Nature Diary

Rox to the Rescue (A Tale of Toads and Frogs)

It’s been a while quite a while since you heard from the Ship’s Naturalist, but that’s not because she hasn’t been writing; it’s because her back-up team haven’t been typing…
Herewith, an article which Roxanne penned many moons ago, during our visit to Melilla.

Give us a kiss, ToadyIt was while we were in England that I met my first toads. They were found under a caravan awning on the campsite where we lived. I put the first one in a deep box with some sticks and stones for cover, and every day I gave him insects and slugs, but I never actually saw him eat. After a few days I had to let him go, so I put him under a log. When I found the next toad, a few weeks later, I went back and I found that the first toad was still sitting there! It had made a hollow in the ground under the log. I put the second one beside him, and then I put the third one there too. Every now and then I went to look, and they were always sitting there in a row. I think they sat there all winter.

When we went to Spain I forgot all about toads. The countryside was all parched and bare, with just the odd thorny shrub, and the occupants were lizards and snakes.

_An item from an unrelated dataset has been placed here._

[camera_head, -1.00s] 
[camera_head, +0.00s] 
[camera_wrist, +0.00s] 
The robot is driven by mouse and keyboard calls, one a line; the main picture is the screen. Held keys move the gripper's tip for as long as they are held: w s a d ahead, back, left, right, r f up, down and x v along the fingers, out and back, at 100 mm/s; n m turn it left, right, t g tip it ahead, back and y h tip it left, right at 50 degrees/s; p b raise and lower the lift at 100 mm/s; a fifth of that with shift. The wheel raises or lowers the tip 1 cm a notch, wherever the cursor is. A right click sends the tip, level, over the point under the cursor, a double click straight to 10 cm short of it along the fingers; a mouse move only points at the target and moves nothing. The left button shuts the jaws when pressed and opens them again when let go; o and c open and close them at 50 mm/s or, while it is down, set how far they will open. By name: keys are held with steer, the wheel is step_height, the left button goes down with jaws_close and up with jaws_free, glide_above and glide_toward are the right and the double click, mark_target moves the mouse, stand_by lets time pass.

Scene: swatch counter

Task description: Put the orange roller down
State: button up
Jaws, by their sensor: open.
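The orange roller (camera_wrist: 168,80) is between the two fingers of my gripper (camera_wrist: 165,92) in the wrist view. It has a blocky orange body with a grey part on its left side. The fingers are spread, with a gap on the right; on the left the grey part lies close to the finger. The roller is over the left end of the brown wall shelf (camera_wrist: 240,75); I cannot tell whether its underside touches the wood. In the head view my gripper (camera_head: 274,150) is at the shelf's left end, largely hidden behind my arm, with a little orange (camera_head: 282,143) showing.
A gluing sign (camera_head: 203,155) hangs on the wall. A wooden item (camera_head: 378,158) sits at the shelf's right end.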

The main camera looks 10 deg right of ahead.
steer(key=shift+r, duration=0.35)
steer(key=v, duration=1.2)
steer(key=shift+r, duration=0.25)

When we first arrived in Melilla it didn’t seem to be much different. Melilla is in North Africa, so you can expect it to be even drier than Spain. It came as a great surprise, one morning, when we walked past a freshly squashed toad, the size of my palm, which was lying on the road beside the boatyard.
“Oh,” said I to my mother, “If only we had come past just a few minutes sooner – then it would have been alive. I could have saved it.”
We arrived at the bathroom, at the far end of the boatyard, and we went inside. It was a big bare room, with tiles on the wall and a tiled floor. It had a row of cubicles and a row of mirrors opposite them. Mummy stood in front of the mirrors.
“I can see a friend for you, ” she said, as she cleaned her teeth.
I guessed at once that it must be another big fat toad. I peered into the cubicle behind her – and there was a frog! Not a toad, and not as big as my hand. Just a tiny brown frog – but I was delighted.

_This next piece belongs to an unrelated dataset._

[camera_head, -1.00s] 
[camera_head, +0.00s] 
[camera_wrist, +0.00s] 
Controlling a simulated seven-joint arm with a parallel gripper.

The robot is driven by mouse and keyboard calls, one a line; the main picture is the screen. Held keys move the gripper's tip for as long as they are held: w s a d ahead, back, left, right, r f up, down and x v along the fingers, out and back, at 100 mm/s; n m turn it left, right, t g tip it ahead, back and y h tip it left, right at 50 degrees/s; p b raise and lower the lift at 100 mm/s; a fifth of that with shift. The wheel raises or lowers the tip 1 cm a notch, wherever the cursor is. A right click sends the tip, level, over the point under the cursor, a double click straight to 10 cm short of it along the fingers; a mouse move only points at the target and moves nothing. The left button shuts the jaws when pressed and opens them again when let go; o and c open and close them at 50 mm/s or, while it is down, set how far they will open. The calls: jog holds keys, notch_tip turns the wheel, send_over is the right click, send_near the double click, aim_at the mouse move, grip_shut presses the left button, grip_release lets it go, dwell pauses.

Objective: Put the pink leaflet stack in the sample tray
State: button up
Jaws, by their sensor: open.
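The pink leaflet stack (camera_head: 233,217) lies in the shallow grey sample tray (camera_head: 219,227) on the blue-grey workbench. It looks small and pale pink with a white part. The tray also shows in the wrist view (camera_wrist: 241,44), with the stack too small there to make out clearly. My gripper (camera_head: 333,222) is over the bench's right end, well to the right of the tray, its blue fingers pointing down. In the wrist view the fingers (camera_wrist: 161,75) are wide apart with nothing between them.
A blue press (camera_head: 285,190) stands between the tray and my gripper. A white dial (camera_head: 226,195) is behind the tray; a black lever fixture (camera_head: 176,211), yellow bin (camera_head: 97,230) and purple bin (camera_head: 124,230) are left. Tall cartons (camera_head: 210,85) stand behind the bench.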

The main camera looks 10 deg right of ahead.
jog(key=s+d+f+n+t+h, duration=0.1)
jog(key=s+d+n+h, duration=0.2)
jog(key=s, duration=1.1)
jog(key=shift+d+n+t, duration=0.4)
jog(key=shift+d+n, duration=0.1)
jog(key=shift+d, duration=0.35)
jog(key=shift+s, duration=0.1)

I had trouble catching this first frog. In the weeks to come I was to become an expert but at the moment I was inexperienced. Countless times I cried, “Gotcha!” only to have the frog slip through my fingers like water. In my ignorance I tried to catch him as I would catch a beetle, with my fingers. I concentrated on speed when I should have been creeping up and putting my hand down on him, catching him like a fly, holding my fingers close together.
But I caught him in the end – because there was nowhere in the bathroom for him to run and hide – and I put him in Mummy’s hat. (“Now, where’s my hat gone? Oh, Roxanne…!”)

I took him home and I put him in a vivarium, and I gave him a beetle.
A moment later the beetle was gone. I didn’t see where it went. It just disappeared! Frogs use the speed in their back legs to dive forwards and scoop up their prey. They also have a short sticky tongue, which helps to hold the creature in their jaws.

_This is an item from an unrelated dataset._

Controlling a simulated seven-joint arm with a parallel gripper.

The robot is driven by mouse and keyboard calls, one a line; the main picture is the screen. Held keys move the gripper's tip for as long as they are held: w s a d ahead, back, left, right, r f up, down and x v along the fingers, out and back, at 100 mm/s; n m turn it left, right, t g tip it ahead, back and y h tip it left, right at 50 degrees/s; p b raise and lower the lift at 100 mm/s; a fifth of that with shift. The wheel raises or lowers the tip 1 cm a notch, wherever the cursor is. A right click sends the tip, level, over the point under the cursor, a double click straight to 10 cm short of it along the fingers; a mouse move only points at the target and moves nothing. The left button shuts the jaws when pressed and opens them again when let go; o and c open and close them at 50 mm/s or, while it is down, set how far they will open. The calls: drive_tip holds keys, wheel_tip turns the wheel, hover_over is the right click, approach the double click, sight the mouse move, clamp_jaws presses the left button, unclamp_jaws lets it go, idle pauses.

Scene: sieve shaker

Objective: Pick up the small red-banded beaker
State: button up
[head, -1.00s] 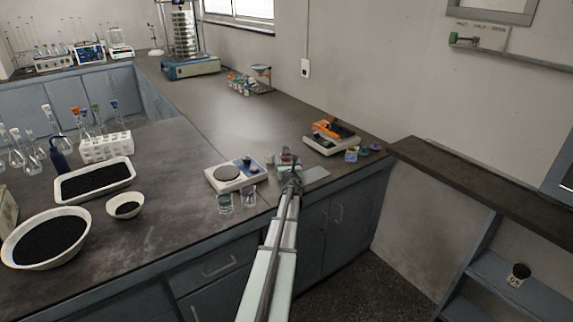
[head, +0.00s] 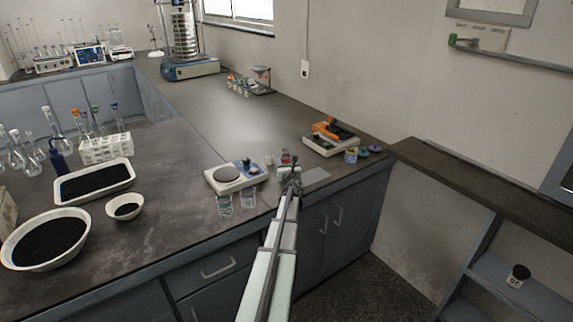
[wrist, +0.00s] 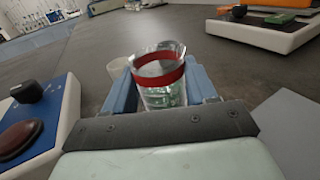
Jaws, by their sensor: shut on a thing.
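The small red-banded beaker (wrist: 160,72) is clear glass with a red band near its middle and some greenish content low down. In the wrist view it stands upright between the two blue fingers of my gripper (wrist: 162,92), which is shut on it. In the head view the beaker (head: 286,158) shows small at the far end of my gripper (head: 289,172), over the bench near its front edge. Its lower part is hidden by the gripper. I cannot tell whether its base touches the bench.
A balance (head: 226,180) with a blue panel stands left of the gripper, two clear beakers (head: 248,198) in front of it. A small pale cup (head: 270,158) is close to the left. An orange-topped device (head: 333,138) stands right.

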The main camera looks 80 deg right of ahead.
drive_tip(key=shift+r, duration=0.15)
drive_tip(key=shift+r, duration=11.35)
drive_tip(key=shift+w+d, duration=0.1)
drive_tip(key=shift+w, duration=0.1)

Painted FrogAfter that I found several frogs hanging out around the boatyard. It was not a good place for them to be, but they had all been washed down the river in a flash flood, and now they were stuck here.
I went through my books and I decided that my first frog was a painted frog (Discoglssus pictus). With the frog sitting in front of me, in his box, I wrote a description:
“He is very chubby, as most frogs are, with a smooth, dark olive-green skin. His eyes are full of contrast. The pupils are black and the iris is golden. He is three centimetres long.”

Some of the other frogs I couldn’t identify. They weren’t in my book.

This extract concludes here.